▶ **Extracted records**
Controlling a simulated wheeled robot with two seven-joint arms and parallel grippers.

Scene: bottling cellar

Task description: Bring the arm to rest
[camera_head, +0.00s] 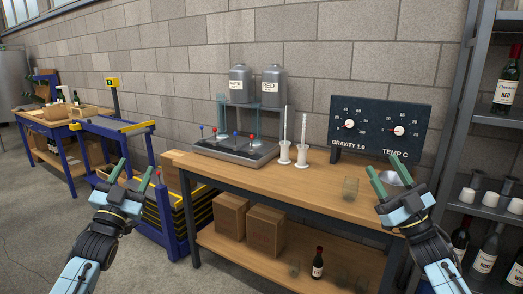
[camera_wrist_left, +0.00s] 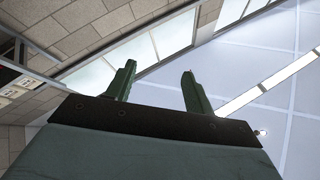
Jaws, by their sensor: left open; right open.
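My left gripper (camera_head: 132,176) is open and empty, raised in front of the blue and yellow cart at the left of the head view. In the left wrist view its two green fingers (camera_wrist_left: 160,85) stand apart with nothing between them, against the ceiling and windows. My right gripper (camera_head: 390,177) is open, its fingers spread, over the right end of the wooden workbench (camera_head: 305,182) in the head view. A pale round bowl (camera_head: 396,178) shows behind its fingers. I cannot tell whether the fingers touch it.
The workbench bears a bottling stand (camera_head: 236,148), two white cylinders (camera_head: 284,152), a clear glass (camera_head: 350,188) and a dial board (camera_head: 378,130). A metal shelf (camera_head: 490,118) with bottles and cups stands at the right. The cart (camera_head: 170,215) stands left of the bench.

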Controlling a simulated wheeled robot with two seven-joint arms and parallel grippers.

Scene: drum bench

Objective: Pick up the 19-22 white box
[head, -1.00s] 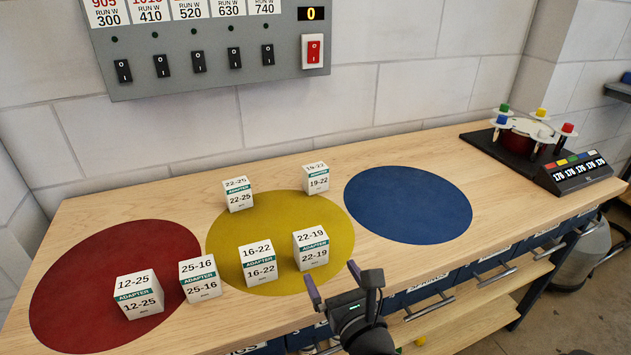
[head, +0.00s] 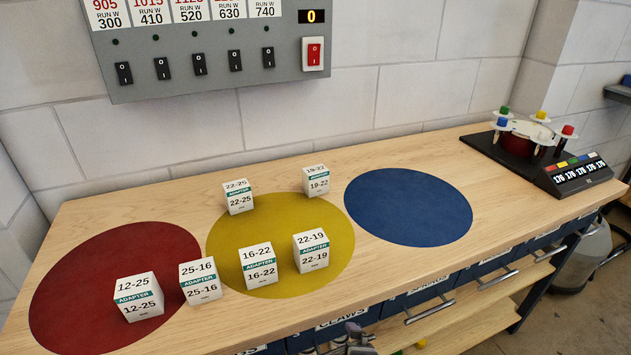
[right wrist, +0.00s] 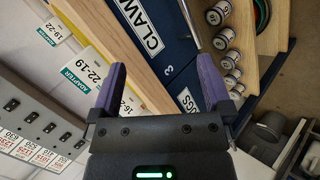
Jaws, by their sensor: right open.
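The 19-22 white box (head: 316,180) stands upright at the back edge of the yellow circle (head: 222,232) on the bench. In the right wrist view the 19-22 box (right wrist: 47,32) shows at the upper left, beyond the 22-19 box (right wrist: 88,68). My right gripper (right wrist: 160,82) is open and empty, with its purple fingers apart, and is away from the box. In the head view only the tip of my right gripper (head: 357,335) shows at the bottom edge, in front of the bench. My left gripper is not in view.
The 22-19 box (head: 311,250) and 16-22 box (head: 259,265) stand in front of the 19-22 box. The 22-25 box (head: 238,196) is left of it. The 25-16 box (head: 200,281) and 12-25 box (head: 139,296) are further left. The blue circle (head: 408,206) is clear.

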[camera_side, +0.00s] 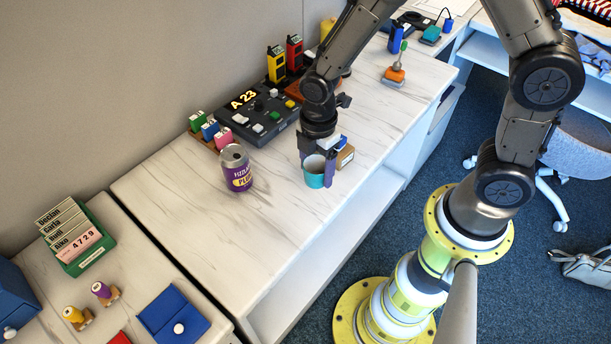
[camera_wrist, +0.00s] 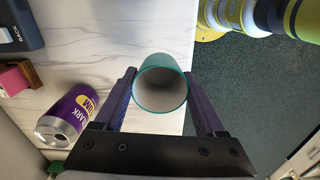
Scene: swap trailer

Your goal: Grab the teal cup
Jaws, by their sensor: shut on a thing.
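The teal cup (camera_side: 314,179) is upright near the front edge of the marble counter in the side view. Its open rim and pale, empty inside show in the wrist view (camera_wrist: 160,88). My gripper (camera_side: 317,172) points down over it, with a purple finger on each side of the cup. In the wrist view the fingers (camera_wrist: 160,100) flank the cup and are shut on it. I cannot tell whether the cup's base touches the counter.
A purple can (camera_side: 236,170) stands left of the cup. A small cardboard box (camera_side: 345,157) is close behind my gripper. A dark control panel (camera_side: 258,115) and small colored blocks (camera_side: 209,130) stand toward the wall. The counter (camera_side: 240,240) is clear at front left.

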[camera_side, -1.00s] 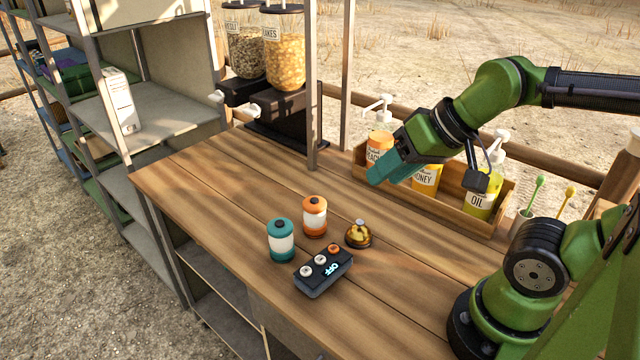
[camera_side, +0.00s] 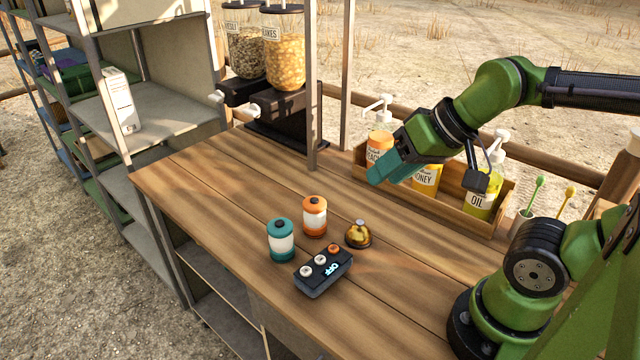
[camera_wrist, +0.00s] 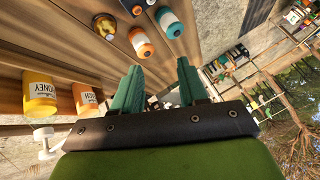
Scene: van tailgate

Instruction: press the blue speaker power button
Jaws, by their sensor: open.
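A teal-and-white cylinder (camera_side: 281,241) with a dark button on top, likely the blue speaker, stands upright mid-table. It also shows at the top of the wrist view (camera_wrist: 169,22). A similar orange-and-white cylinder (camera_side: 315,217) stands just right of and behind it, also visible in the wrist view (camera_wrist: 141,43). My gripper (camera_side: 385,176) hangs over the table to the right of and behind both cylinders, near the bottle tray, touching neither. In the wrist view its teal fingers (camera_wrist: 158,82) are apart with nothing between them.
A dark box (camera_side: 324,274) with three knobs and an "OFF" display lies in front of the cylinders. A gold bell (camera_side: 359,235) stands to their right. A wooden tray (camera_side: 450,212) holds pump bottles behind. Cereal dispensers (camera_side: 284,50) stand at the back. The table's left part is clear.

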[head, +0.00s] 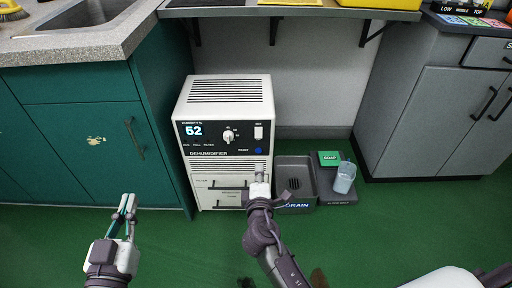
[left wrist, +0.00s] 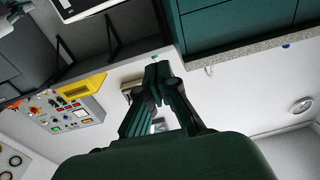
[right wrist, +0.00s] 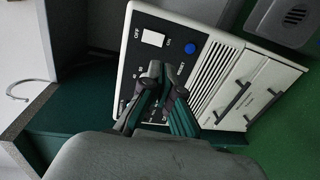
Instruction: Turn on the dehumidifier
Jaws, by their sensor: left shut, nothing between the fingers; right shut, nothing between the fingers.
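The white dehumidifier (head: 196,168) stands on the green floor against the wall. In the right wrist view the switch (right wrist: 153,38) sits between OFF and ON labels, beside the blue button (right wrist: 190,48). My right gripper (head: 259,178) is shut and empty, in front of the unit's lower right front; it also shows in the right wrist view (right wrist: 165,72). My left gripper (head: 127,203) is shut and empty, in front of the green cabinet.
A grey drain tray (head: 283,209) and a mat with a green soap box (head: 329,158) and a clear cup (head: 344,178) lie right of the dehumidifier. A green cabinet (head: 85,140) stands left, a grey cabinet (head: 430,120) right. A shelf (head: 290,12) overhangs behind.

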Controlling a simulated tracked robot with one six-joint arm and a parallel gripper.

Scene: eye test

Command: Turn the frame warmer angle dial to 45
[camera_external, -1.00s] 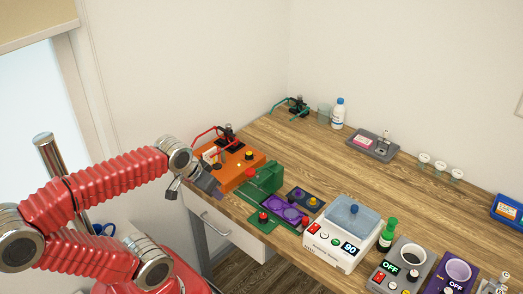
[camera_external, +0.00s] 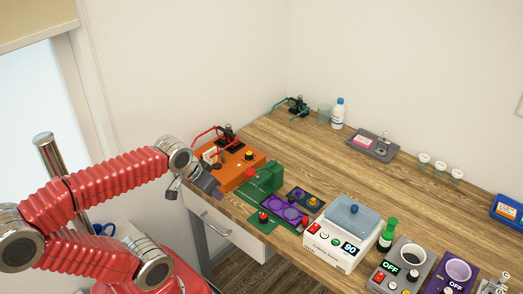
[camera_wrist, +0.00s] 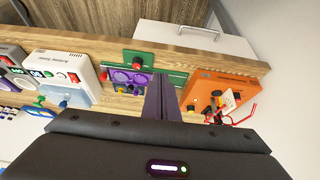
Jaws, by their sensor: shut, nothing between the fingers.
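I cannot tell from any label which device is the frame warmer. A white box (camera_external: 340,236) with a blue lid has a red switch, small buttons and a display reading 90. It also shows in the wrist view (camera_wrist: 66,66). An orange box (camera_external: 228,184) with a yellow knob (camera_external: 249,156) and red curved wires stands at the table's left end. It is at the right in the wrist view (camera_wrist: 203,79). No angle scale is readable. My gripper (camera_external: 214,192) is shut and empty by the orange box's near left side. In the wrist view my gripper (camera_wrist: 160,82) covers part of the scene.
A green device (camera_external: 265,177) and a purple panel (camera_external: 286,212) stand between the orange and white boxes. The middle of the wooden table (camera_external: 310,160) is clear.

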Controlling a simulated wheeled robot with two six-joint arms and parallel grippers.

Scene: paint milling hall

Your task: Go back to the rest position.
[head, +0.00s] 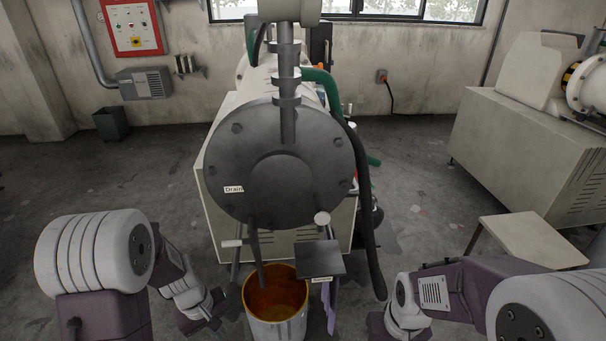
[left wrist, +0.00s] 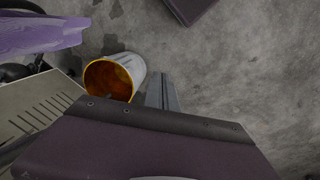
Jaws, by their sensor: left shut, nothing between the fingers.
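My left gripper (head: 220,311) is low at the left in the head view, beside the bucket (head: 277,309) and apart from it as far as I can tell. In the left wrist view its fingers (left wrist: 162,92) are together with nothing between them, pointing past the bucket's right side. The bucket is pale outside, with a yellow rim and orange-brown inside. My right arm comes in at the lower right of the head view, and its dark end part (head: 379,325) is partly cut off by the bottom edge. I cannot make out its fingers.
The grey mill (head: 280,175) with a "Drain" label stands ahead above the bucket. A small dark plate (head: 320,258) and a purple cloth-like piece (head: 331,305) are right of the bucket. A black hose (head: 375,245) hangs beside them. A beige table (head: 530,240) stands at right.

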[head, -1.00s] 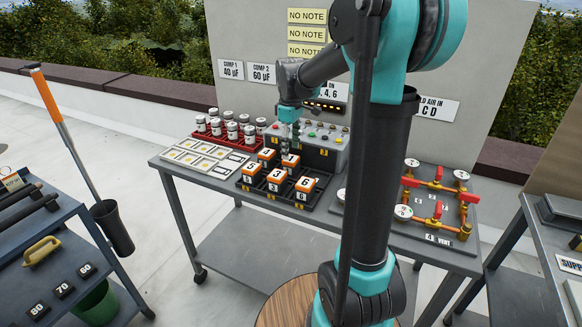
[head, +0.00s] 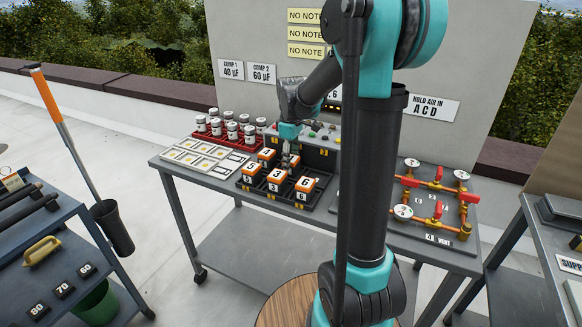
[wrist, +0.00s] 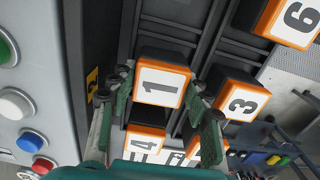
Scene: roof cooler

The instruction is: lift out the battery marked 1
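The battery marked 1 (wrist: 163,83) is an orange block with a white top, seated in the black rack (wrist: 180,26). In the wrist view my gripper (wrist: 162,100) is open, with one green-padded finger on each side of this battery. I cannot tell whether either pad touches it. In the head view my gripper (head: 289,160) is low over the back right of the rack and partly hides the battery there. Batteries marked 3 (wrist: 243,101), 6 (wrist: 294,18) and 4 (wrist: 146,139) sit close by in the rack.
A grey box with coloured buttons (head: 318,156) stands right behind the rack. A red rack of jars (head: 231,129) and a pale tray (head: 198,160) are to the left. A red-valved pipe panel (head: 435,192) is to the right.

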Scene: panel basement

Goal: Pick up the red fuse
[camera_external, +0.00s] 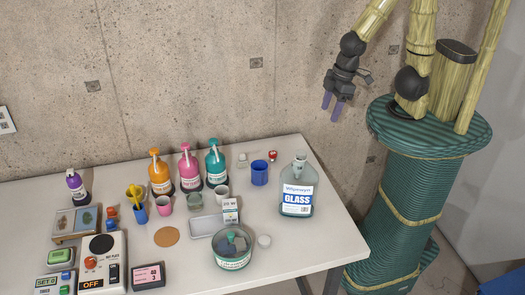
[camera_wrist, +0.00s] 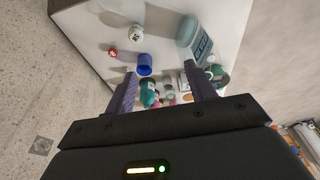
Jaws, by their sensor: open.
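A small red object (camera_external: 272,155), which looks like the red fuse, lies at the back edge of the white table, just behind a blue cup (camera_external: 259,173). It is too small to make out in detail. A small red thing (camera_wrist: 113,52) also shows in the wrist view, beside the blue cup (camera_wrist: 145,65). My gripper (camera_external: 333,108) hangs high above and to the right of the table's back edge, well apart from everything on it. Its two purple fingers (camera_wrist: 160,92) are spread with nothing between them.
A large clear bottle labelled GLASS (camera_external: 298,190) stands right of the blue cup. A concrete wall (camera_external: 190,70) rises behind the table. The table's right front is clear.

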▶ **What is needed**
In the listing above, find each line with the word "simulated" and copy it.

▶ **Written answer**
Controlling a simulated wheeled robot with two seven-joint arms and parallel grippers.
Controlling a simulated wheeled robot with two seven-joint arms and parallel grippers.
Controlling a simulated tracked robot with one six-joint arm and a parallel gripper.
Controlling a simulated wheeled robot with two six-joint arms and parallel grippers.

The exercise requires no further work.